Why does the unit keep saying the skills are 'evidence-based'?

Because the exam frames soft skills as research-backed, not common sense. The frameworks come from Organisational Behaviour, applied psychology and management research that empirically predicts interpersonal effectiveness and career success. If a question calls a soft skill 'just common sense', that is the wrong framing to pick.

Won't automation make accounting skills redundant anyway?

The exam-safe reading is that tasks automate, not whole jobs — and it is the people-facing tasks (managing others, direct client contact) that resist automation. Estimates cited include roughly 86% of bookkeeping/accounting-clerk tasks being technically automatable, while soft-skill-intensive work grows to about two-thirds of jobs by 2030. So the interpersonal layer is the future-proof part of your career, not the redundant one.

How much work is this unit, and how should I use class time?

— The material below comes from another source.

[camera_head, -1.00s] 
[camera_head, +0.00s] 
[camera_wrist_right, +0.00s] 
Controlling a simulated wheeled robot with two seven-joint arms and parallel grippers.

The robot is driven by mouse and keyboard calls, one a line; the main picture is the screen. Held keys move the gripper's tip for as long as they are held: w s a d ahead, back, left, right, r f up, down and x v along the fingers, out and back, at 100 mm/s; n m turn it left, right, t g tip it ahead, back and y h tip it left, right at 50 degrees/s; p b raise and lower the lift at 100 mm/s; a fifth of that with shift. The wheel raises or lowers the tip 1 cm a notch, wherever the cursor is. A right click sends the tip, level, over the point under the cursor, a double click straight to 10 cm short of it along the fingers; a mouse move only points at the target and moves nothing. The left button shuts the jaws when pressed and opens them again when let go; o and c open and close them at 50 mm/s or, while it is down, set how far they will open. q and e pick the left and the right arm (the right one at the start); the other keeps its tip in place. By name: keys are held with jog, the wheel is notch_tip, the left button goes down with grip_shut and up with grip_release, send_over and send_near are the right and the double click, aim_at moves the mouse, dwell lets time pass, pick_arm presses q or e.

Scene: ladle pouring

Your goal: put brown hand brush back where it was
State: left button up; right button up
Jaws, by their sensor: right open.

Budget roughly 6-9 hours a week outside class. Because the unit is flipped, class time is for practising the behaviour, not receiving content — so the pre-work (media + readings) is a prerequisite. Hand-write your notes (the unit argues it aids memory over typing) and re-study the previous week's workshop notes each week.

Study strategy

Exam move

Treat Chapter 1 as high-yield recall, not background reading. Lock the six orientation facts the exam reaches for: the 80/20 thesis, the automation/future-proofing argument (tasks vs jobs), the evidence-based framing, the three meta-goals, the flipped loop, and the assessment split. Drill the single most-tested distinction — Teammate Evaluation (10%, project contribution) versus Assignment 2 (5%, workshop participation) — until you can state it in one line, and remember the instructor (not classmates) assigns the participation mark. For any 'why does this matter' short-answer, use the reusable three-beat shape: claim → mechanism → evidence base, and name the research. Set up the flipped rhythm in Week 1 (prepare before every workshop) because participation you cannot fake compounds all semester.